Darüber hinaus kann man nicht einfach einen Stundenlohn für die Zeit, die man sich mit dem Fall beschäftigt hat, ansetzen und in Rechnung stellen. Der Bundesgerichtshof hat in einem Urteil sogar die Kosten für die Halterabfrage aus der Rechnung für den Falschparker gestrichen.

Eine Ausnahme gilt, wenn durch das Falschparken dem Geschädigten ein Vermögensschaden entstanden ist. Der entsprechende Paragraf des Bundesgesetzbuches lässt bei Verletzung des Besitzes grundsätzlich einen Anspruch auf Schadenersatz zu.

Schadenshöhe muss man nachweisen können

Es ist also die Frage: Welcher Schaden entsteht mir dadurch, dass ich nicht aus meiner Einfahrt herauskomme? Die konkrete Schadenshöhe muss man nachweisen können, bevor man sie dem Falschparker gegenüber geltend macht.

Wollte ich zu einem wichtigen Geschäftstermin und war gezwungen, statt des eigenen Autos ein Taxi zu nehmen? Oder hatte mein Kind hohes Fieber und ich nahm ein Taxi, um auf schnellstem Wege zum Kinderarzt zu kommen? Oder wollte ich einfach in die Innenstadt zum Shopping?

Zwar gilt wie in anderen Rechtsbereichen auch hier der Grundsatz, dass man den Schaden möglichst gering zu halten hat. Doch trotz der Schadensminderungspflicht kann der Falschparker auch dann zum Ersatz des Schadens herangezogen werden, wenn es nicht um Leib und Leben geht. Fachanwalt Becker stellt klar: „Es bedarf dabei keiner besonderen Dringlichkeit.“

Es geht vor allem um den Vorsatz

Verstöße auf öffentlichem Straßengrund ahndet die Polizei von Amts wegen. Der Garagenblockierer bekommt, wenn er erwischt wird, einen Strafzettel und zahlt mindestens 25 Euro Verwarngeld für das Parken auf Sperrflächen.

Die Besitzstörung dagegen, die man als derjenige, der zugeparkt wurde, erleidet, ist nicht mit einer Strafe verbunden. Zu einer Straftat wird das Ganze nur unter ganz bestimmten Umständen. Aber um in den Bereich der strafbewehrten Nötigung zu kommen, muss noch einiges dazukommen.

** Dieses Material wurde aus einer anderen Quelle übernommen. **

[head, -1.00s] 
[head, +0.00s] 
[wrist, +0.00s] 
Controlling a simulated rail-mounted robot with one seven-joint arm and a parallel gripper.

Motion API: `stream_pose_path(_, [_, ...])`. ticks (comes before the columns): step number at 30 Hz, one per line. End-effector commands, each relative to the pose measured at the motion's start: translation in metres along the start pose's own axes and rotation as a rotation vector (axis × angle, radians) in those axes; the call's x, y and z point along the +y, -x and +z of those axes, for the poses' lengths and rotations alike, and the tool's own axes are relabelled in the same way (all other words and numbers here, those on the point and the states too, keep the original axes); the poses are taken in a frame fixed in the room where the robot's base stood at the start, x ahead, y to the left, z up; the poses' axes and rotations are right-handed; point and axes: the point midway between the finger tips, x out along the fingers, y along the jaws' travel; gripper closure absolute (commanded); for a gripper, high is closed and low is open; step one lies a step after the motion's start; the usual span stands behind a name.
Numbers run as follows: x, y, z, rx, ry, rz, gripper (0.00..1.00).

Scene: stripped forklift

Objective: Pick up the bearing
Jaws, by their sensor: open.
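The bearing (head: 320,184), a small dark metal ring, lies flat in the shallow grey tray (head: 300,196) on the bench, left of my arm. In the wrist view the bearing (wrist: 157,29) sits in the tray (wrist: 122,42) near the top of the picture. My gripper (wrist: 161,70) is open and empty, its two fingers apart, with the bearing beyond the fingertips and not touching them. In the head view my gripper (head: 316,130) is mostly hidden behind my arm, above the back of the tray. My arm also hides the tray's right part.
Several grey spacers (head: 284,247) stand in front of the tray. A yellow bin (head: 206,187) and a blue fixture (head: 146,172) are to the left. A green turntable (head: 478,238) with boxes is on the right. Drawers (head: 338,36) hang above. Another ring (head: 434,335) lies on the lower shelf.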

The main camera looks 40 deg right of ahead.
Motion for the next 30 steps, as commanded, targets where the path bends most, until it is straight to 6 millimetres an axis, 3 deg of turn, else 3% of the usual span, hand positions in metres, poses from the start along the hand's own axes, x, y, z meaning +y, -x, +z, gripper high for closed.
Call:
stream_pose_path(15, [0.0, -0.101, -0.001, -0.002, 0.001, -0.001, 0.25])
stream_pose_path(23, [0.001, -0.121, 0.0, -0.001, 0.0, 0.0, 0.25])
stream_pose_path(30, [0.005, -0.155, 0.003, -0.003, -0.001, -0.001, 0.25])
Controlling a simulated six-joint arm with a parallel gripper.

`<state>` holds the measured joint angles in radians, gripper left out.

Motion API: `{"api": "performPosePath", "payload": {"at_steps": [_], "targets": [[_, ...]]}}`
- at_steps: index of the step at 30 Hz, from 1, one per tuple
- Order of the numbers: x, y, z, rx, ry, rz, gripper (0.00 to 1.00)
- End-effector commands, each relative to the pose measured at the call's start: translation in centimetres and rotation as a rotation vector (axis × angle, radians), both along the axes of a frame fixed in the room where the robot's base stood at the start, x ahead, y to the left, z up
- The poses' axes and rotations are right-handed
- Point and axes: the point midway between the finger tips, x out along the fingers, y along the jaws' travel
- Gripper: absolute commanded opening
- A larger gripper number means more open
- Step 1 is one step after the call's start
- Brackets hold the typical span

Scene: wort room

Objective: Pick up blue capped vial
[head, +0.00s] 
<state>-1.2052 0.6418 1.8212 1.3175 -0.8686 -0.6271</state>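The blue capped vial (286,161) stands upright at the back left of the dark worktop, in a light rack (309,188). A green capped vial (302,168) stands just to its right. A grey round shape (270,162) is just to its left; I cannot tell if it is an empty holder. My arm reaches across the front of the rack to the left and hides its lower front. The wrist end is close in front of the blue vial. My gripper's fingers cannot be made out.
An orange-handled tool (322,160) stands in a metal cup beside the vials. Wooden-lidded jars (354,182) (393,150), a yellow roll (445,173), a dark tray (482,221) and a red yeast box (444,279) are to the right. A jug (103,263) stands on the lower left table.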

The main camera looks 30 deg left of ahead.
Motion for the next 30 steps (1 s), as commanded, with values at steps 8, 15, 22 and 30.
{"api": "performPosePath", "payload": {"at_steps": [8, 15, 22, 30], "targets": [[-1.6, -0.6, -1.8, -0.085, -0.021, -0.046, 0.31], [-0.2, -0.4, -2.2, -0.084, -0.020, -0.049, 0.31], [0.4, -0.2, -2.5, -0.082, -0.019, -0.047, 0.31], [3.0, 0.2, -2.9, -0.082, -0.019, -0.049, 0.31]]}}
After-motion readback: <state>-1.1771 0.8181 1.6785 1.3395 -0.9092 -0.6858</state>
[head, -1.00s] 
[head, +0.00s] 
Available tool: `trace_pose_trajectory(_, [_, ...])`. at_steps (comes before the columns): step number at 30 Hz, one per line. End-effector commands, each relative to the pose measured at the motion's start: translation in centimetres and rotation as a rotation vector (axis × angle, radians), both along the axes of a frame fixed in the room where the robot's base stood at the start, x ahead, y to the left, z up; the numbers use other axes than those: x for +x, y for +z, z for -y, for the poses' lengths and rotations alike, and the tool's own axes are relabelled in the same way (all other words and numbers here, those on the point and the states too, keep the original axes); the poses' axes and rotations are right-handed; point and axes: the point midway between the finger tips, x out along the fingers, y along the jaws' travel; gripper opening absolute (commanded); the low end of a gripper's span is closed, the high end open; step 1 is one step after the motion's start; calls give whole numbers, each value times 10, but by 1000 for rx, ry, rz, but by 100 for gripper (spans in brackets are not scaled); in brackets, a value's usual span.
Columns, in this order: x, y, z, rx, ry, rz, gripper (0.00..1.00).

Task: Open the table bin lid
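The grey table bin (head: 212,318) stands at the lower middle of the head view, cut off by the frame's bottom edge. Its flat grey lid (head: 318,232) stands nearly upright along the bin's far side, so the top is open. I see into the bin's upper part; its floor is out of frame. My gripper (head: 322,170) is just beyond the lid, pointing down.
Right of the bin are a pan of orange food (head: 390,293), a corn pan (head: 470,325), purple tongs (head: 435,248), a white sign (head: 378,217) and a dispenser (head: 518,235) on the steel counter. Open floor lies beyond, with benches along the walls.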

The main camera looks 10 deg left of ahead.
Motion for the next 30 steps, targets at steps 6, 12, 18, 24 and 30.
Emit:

Dabei geht es vor allem um den Vorsatz. Nur wenn nachgewiesen werden kann, dass der Falschparker wirklich vorsätzlich gehandelt hat, macht eine Anzeige wegen Nötigung Sinn. Ein Anhaltspunkt für Vorsatz wäre zum Beispiel, wenn dasselbe Fahrzeug immer wieder am selben Ort falsch abgestellt wird. Aber auch im Umgang mit solchen „Wiederholungstätern“ empfiehlt es sich, zunächst einen Anwalt zurate zu ziehen, bevor man Strafanzeige stellt.